%%

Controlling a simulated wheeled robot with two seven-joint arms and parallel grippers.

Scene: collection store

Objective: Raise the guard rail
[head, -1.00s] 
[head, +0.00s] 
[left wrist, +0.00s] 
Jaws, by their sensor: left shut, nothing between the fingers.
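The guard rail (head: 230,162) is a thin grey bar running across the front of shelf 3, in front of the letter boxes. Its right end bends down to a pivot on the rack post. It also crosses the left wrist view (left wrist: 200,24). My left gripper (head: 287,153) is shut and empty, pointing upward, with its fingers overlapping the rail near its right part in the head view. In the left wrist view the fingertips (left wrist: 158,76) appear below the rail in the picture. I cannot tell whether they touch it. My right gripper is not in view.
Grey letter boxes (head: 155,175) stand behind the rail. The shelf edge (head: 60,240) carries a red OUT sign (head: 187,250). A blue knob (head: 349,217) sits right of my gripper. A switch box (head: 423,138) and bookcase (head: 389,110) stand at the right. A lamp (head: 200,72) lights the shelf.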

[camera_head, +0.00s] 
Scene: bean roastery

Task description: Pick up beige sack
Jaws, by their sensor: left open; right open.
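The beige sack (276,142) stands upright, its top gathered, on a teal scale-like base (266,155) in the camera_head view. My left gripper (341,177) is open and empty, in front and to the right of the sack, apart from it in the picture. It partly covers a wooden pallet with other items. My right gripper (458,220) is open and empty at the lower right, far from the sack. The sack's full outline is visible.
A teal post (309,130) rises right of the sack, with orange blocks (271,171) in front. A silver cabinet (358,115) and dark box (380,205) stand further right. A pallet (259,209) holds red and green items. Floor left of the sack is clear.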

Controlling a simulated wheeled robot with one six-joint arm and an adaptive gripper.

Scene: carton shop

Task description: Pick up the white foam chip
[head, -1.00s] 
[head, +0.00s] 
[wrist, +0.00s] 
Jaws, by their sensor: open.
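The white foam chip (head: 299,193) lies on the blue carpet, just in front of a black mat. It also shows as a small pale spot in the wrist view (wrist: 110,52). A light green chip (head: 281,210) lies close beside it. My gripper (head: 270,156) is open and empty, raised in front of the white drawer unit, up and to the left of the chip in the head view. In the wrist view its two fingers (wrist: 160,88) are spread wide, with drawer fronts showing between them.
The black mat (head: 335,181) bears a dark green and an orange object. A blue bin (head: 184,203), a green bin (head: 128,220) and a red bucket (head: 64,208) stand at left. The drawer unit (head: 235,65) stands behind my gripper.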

%%

Problem statement:
Write out, exactly and with nothing else, the lines of the listing above from its first line through the line with "Scene: carton shop".

Written answer:
Controlling a simulated wheeled robot with two seven-joint arms and parallel grippers.

Scene: collection store

Objective: Raise the guard rail
[head, -1.00s] 
[head, +0.00s] 
[left wrist, +0.00s] 
Jaws, by their sensor: left shut, nothing between the fingers.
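The guard rail (head: 230,162) is a thin grey bar running across the front of shelf 3, in front of the letter boxes. Its right end bends down to a pivot on the rack post. It also crosses the left wrist view (left wrist: 200,24). My left gripper (head: 287,153) is shut and empty, pointing upward, with its fingers overlapping the rail near its right part in the head view. In the left wrist view the fingertips (left wrist: 158,76) appear below the rail in the picture. I cannot tell whether they touch it. My right gripper is not in view.
Grey letter boxes (head: 155,175) stand behind the rail. The shelf edge (head: 60,240) carries a red OUT sign (head: 187,250). A blue knob (head: 349,217) sits right of my gripper. A switch box (head: 423,138) and bookcase (head: 389,110) stand at the right. A lamp (head: 200,72) lights the shelf.

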[camera_head, +0.00s] 
Scene: bean roastery

Task description: Pick up beige sack
Jaws, by their sensor: left open; right open.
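The beige sack (276,142) stands upright, its top gathered, on a teal scale-like base (266,155) in the camera_head view. My left gripper (341,177) is open and empty, in front and to the right of the sack, apart from it in the picture. It partly covers a wooden pallet with other items. My right gripper (458,220) is open and empty at the lower right, far from the sack. The sack's full outline is visible.
A teal post (309,130) rises right of the sack, with orange blocks (271,171) in front. A silver cabinet (358,115) and dark box (380,205) stand further right. A pallet (259,209) holds red and green items. Floor left of the sack is clear.

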Controlling a simulated wheeled robot with one six-joint arm and an adaptive gripper.

Scene: carton shop

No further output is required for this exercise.